Given exercise. Reproduce the lines of the material exactly, excluding every image.

Raw data.
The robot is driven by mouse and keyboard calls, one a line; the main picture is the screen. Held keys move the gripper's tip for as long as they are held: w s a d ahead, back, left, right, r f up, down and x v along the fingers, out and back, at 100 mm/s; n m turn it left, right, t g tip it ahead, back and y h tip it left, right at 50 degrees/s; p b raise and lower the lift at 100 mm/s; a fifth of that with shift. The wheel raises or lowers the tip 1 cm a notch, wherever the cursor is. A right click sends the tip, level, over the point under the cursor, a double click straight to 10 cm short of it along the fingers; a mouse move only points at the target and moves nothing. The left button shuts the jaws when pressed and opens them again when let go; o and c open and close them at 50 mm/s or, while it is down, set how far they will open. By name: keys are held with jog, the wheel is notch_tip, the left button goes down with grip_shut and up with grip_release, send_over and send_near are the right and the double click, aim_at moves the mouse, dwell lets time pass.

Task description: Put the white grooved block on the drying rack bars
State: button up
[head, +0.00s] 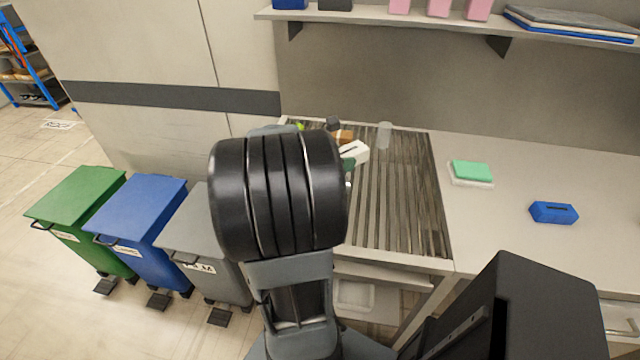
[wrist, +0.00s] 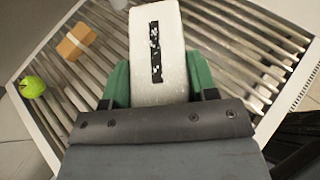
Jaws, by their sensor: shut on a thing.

Exercise result.
The robot is driven by mouse and keyboard calls, one a line; the main picture is the screen. Held keys move the gripper's tip for as long as they are held: w s a d ahead, back, left, right, r f up, down and x v along the fingers, out and back, at 100 mm/s; n m turn it left, right, t g tip it ahead, back and y h tip it left, right at 50 degrees/s; p b raise and lower the lift at 100 mm/s; a fifth of that with shift. The wheel raises or lowers the tip 1 cm a notch, wherever the cursor is. A right click sends the tip, level, over the point under the cursor, a double click straight to 10 cm short of it along the fingers; a mouse move only points at the target and moves nothing. The left button shuts the jaws when pressed and opens them again when let go; o and c open and close them at 50 mm/s or, while it is down, set how far they will open. By name: keys are held with jog, the wheel is notch_tip, the left button goes down with grip_shut and up with grip_release, send_over and send_near are the right and the double click, aim_at moves the mouse, dwell lets time pass.

Task description: Put the white grooved block on the drying rack bars
State: button up
[head, +0.00s] 
[wrist, +0.00s] 
Jaws, by their sensor: shut on a thing.

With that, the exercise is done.